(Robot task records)
--- START ---
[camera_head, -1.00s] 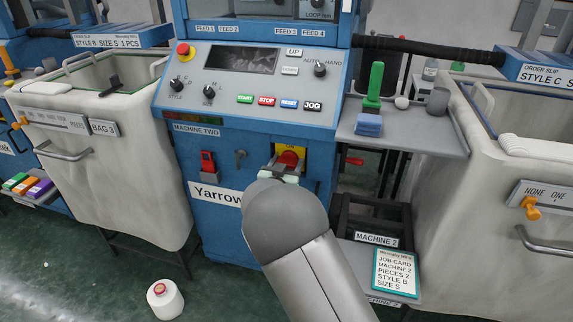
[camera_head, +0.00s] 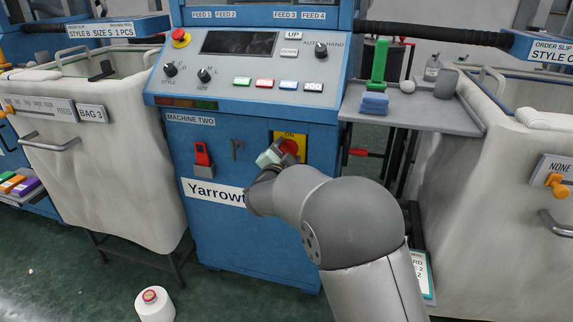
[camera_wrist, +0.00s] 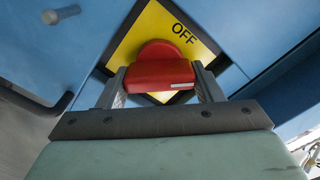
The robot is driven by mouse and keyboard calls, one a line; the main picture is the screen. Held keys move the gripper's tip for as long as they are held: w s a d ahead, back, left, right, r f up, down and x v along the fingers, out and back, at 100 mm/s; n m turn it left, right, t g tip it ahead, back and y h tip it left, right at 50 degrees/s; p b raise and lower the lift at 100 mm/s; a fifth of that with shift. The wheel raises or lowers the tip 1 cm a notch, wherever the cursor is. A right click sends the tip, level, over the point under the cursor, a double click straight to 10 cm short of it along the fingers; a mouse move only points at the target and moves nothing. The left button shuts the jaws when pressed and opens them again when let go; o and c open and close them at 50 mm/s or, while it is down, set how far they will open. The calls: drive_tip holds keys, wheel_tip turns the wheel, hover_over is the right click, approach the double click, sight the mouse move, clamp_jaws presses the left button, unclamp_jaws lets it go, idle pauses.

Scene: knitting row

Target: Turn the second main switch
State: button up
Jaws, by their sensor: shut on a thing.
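The second machine's main switch is a red knob (camera_head: 289,147) on a yellow plate (camera_head: 304,154) on the blue cabinet front. The plate reads ON at its top in the head view. My gripper (camera_head: 281,151) reaches it from the lower left, its wrist tilted. In the wrist view, my gripper (camera_wrist: 162,83) has one finger on each side of the red knob (camera_wrist: 156,74) and is shut on it. A white mark shows on the knob's lower right edge. The word OFF shows on the yellow plate (camera_wrist: 153,23), up and right of the knob.
The control panel (camera_head: 225,75) is above. A grey shelf (camera_head: 440,113) juts out at right. Cloth bins (camera_head: 110,160) flank the machine. A white cone (camera_head: 154,305) stands on the floor.

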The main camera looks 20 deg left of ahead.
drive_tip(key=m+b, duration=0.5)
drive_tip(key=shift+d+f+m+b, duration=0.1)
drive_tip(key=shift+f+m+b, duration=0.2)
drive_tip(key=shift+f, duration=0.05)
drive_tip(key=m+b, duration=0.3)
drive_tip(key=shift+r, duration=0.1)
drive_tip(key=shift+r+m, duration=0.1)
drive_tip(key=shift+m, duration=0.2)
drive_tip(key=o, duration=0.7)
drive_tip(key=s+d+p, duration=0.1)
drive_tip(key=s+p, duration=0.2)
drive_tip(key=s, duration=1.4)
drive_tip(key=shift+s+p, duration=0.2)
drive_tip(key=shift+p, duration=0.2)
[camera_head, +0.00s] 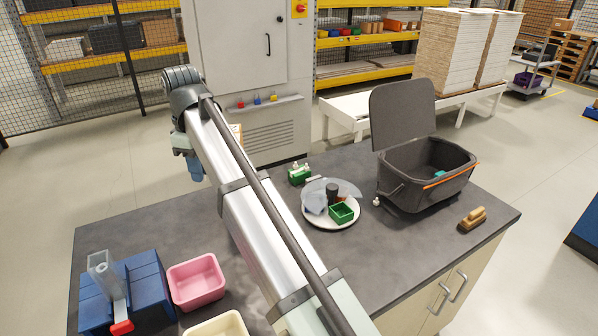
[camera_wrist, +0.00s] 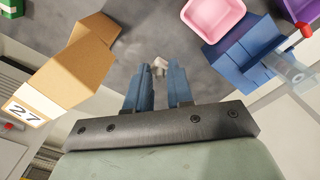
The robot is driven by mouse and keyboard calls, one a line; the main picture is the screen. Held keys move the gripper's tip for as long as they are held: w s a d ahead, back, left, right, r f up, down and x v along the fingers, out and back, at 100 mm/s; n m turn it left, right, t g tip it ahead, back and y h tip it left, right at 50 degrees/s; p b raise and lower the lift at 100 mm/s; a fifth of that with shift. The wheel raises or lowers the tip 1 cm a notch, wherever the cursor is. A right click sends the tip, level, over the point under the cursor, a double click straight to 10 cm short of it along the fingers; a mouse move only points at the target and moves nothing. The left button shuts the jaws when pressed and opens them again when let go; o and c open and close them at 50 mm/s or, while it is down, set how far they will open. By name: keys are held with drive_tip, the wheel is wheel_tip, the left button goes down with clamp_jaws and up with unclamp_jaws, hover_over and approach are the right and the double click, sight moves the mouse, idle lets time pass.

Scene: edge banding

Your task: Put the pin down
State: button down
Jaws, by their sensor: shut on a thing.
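My gripper (camera_head: 194,170) hangs from the arm at the left of centre in the head view, with its blue fingers pointing down. In the wrist view my gripper (camera_wrist: 160,72) has its two blue fingers close together with a narrow gap. A small pale pin (camera_wrist: 160,66) shows at the fingertips, shut between them; its shape is blurred and partly hidden. The dark grey tabletop (camera_wrist: 140,35) lies beyond the fingertips. In the head view the pin is too small to tell.
A pink bin (camera_head: 196,281) and a blue box (camera_head: 148,290) with a clear tube stand front left. A cardboard box (camera_wrist: 72,75) marked 27 is left in the wrist view. A white plate (camera_head: 335,222) with a green tray and a dark lidded bin (camera_head: 411,190) stand right.

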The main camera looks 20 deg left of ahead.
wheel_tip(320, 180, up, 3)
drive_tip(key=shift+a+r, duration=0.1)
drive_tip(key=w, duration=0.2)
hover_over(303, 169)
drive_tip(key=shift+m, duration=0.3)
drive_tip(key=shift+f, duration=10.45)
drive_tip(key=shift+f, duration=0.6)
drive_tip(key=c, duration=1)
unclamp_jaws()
--- END ---
▸ DIRECTION
Excluding the pictures, restate the records above word for word.

▸ WORKED SOLUTION
[camera_head, -1.00s] 
[camera_head, +0.00s] 
[camera_wrist, +0.00s] 
The robot is driven by mouse and keyboard calls, one a line; the main picture is the screen. Held keys move the gripper's tip for as long as they are held: w s a d ahead, back, left, right, r f up, down and x v along the fingers, out and back, at 100 mm/s; n m turn it left, right, t g tip it ahead, back and y h tip it left, right at 50 degrees/s; p b raise and lower the lift at 100 mm/s; a fifth of that with shift. The wheel raises or lowers the tip 1 cm a notch, wherever the cursor is. A right click sends the tip, level, over the point under the cursor, a double click straight to 10 cm short of it along the fingers; a mouse move only points at the target and moves nothing. The left button shuts the jaws when pressed and opens them again when let go; o and c open and close them at 50 mm/s or, while it is down, set how far they will open. The calls: drive_tip holds keys, wheel_tip turns the wheel, hover_over is the right click, approach the double click, sight the mouse move, clamp_jaws presses the left button, unclamp_jaws lets it go, idle pauses.

Scene: knitting row

Target: Turn the second main switch
State: button up
Jaws, by their sensor: shut on a thing.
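The second machine's main switch is a red knob (camera_head: 289,147) on a yellow plate (camera_head: 304,154) on the blue cabinet front. The plate reads ON at its top in the head view. My gripper (camera_head: 281,151) reaches it from the lower left, its wrist tilted. In the wrist view, my gripper (camera_wrist: 162,83) has one finger on each side of the red knob (camera_wrist: 156,74) and is shut on it. A white mark shows on the knob's lower right edge. The word OFF shows on the yellow plate (camera_wrist: 153,23), up and right of the knob.
The control panel (camera_head: 225,75) is above. A grey shelf (camera_head: 440,113) juts out at right. Cloth bins (camera_head: 110,160) flank the machine. A white cone (camera_head: 154,305) stands on the floor.

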The main camera looks 20 deg left of ahead.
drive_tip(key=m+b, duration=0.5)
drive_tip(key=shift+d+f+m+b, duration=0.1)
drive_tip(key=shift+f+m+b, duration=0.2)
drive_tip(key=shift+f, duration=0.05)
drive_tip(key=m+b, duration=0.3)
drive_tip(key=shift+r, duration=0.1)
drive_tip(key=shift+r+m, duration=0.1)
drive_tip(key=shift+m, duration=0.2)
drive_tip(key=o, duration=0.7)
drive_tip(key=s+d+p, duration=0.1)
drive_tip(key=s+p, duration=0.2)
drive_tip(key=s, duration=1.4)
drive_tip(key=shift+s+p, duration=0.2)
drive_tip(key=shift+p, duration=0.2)
[camera_head, +0.00s] 
[camera_wrist, +0.00s] 
The robot is driven by mouse and keyboard calls, one a line; the main picture is the screen. Held keys move the gripper's tip for as long as they are held: w s a d ahead, back, left, right, r f up, down and x v along the fingers, out and back, at 100 mm/s; n m turn it left, right, t g tip it ahead, back and y h tip it left, right at 50 degrees/s; p b raise and lower the lift at 100 mm/s; a fifth of that with shift. The wheel raises or lowers the tip 1 cm a notch, wherever the cursor is. A right click sends the tip, level, over the point under the cursor, a double click straight to 10 cm short of it along the fingers; a mouse move only points at the target and moves nothing. The left button shuts the jaws when pressed and opens them again when let go; o and c open and close them at 50 mm/s or, while it is down, set how far they will open. By name: keys are held with drive_tip, the wheel is wheel_tip, the left button goes down with clamp_jaws and up with unclamp_jaws, hover_over and approach are the right and the double click, sight moves the mouse, idle lets time pass.

Scene: edge banding

Your task: Put the pin down
State: button down
Jaws, by their sensor: shut on a thing.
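My gripper (camera_head: 194,170) hangs from the arm at the left of centre in the head view, with its blue fingers pointing down. In the wrist view my gripper (camera_wrist: 160,72) has its two blue fingers close together with a narrow gap. A small pale pin (camera_wrist: 160,66) shows at the fingertips, shut between them; its shape is blurred and partly hidden. The dark grey tabletop (camera_wrist: 140,35) lies beyond the fingertips. In the head view the pin is too small to tell.
A pink bin (camera_head: 196,281) and a blue box (camera_head: 148,290) with a clear tube stand front left. A cardboard box (camera_wrist: 72,75) marked 27 is left in the wrist view. A white plate (camera_head: 335,222) with a green tray and a dark lidded bin (camera_head: 411,190) stand right.

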The main camera looks 20 deg left of ahead.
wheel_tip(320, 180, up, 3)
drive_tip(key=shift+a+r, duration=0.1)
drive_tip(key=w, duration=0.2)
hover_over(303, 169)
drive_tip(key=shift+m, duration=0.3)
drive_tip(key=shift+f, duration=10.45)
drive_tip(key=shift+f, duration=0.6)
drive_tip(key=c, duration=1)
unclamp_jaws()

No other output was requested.